▶ [WHAT IS EXPECTED]: Emit a verbatim copy of the lines running from the line with "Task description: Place" through the end of the material below.

#####

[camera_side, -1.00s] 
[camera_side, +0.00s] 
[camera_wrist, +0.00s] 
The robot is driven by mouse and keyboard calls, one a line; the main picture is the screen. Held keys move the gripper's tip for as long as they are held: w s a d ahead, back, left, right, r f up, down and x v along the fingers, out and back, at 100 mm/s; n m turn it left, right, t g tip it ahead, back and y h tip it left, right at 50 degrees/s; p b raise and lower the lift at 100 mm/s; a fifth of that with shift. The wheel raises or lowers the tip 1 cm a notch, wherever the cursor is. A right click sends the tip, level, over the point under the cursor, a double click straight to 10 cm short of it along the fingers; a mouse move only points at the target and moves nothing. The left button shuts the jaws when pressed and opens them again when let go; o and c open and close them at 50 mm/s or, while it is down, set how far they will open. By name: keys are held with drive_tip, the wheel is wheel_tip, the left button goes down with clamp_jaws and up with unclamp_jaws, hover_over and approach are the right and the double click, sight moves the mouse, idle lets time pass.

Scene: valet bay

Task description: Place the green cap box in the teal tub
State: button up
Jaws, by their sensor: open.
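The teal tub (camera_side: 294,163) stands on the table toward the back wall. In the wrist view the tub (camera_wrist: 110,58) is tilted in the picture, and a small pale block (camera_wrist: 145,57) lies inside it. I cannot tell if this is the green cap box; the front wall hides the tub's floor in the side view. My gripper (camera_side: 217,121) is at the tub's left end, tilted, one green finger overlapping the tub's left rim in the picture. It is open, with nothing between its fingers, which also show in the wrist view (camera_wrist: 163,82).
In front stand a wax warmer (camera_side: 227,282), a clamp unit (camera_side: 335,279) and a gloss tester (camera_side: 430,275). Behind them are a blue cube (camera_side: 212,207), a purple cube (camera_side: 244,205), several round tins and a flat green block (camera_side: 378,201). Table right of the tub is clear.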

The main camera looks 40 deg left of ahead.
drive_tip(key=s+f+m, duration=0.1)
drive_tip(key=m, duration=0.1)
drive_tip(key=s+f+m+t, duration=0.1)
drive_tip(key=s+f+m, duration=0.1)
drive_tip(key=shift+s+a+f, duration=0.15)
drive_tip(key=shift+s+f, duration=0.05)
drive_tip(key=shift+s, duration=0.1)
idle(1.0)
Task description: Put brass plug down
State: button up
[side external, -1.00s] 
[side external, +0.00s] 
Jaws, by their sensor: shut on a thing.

#####

▶ [SOLVED PROBLEM]:
Task description: Place the green cap box in the teal tub
State: button up
Jaws, by their sensor: open.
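The teal tub (camera_side: 294,163) stands on the table toward the back wall. In the wrist view the tub (camera_wrist: 110,58) is tilted in the picture, and a small pale block (camera_wrist: 145,57) lies inside it. I cannot tell if this is the green cap box; the front wall hides the tub's floor in the side view. My gripper (camera_side: 217,121) is at the tub's left end, tilted, one green finger overlapping the tub's left rim in the picture. It is open, with nothing between its fingers, which also show in the wrist view (camera_wrist: 163,82).
In front stand a wax warmer (camera_side: 227,282), a clamp unit (camera_side: 335,279) and a gloss tester (camera_side: 430,275). Behind them are a blue cube (camera_side: 212,207), a purple cube (camera_side: 244,205), several round tins and a flat green block (camera_side: 378,201). Table right of the tub is clear.

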The main camera looks 40 deg left of ahead.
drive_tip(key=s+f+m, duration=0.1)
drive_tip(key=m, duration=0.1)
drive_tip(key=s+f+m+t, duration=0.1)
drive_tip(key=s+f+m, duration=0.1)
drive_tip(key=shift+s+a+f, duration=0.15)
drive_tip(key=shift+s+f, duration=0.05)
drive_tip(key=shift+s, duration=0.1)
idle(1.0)
Task description: Put brass plug down
State: button up
[side external, -1.00s] 
[side external, +0.00s] 
Jaws, by their sensor: shut on a thing.

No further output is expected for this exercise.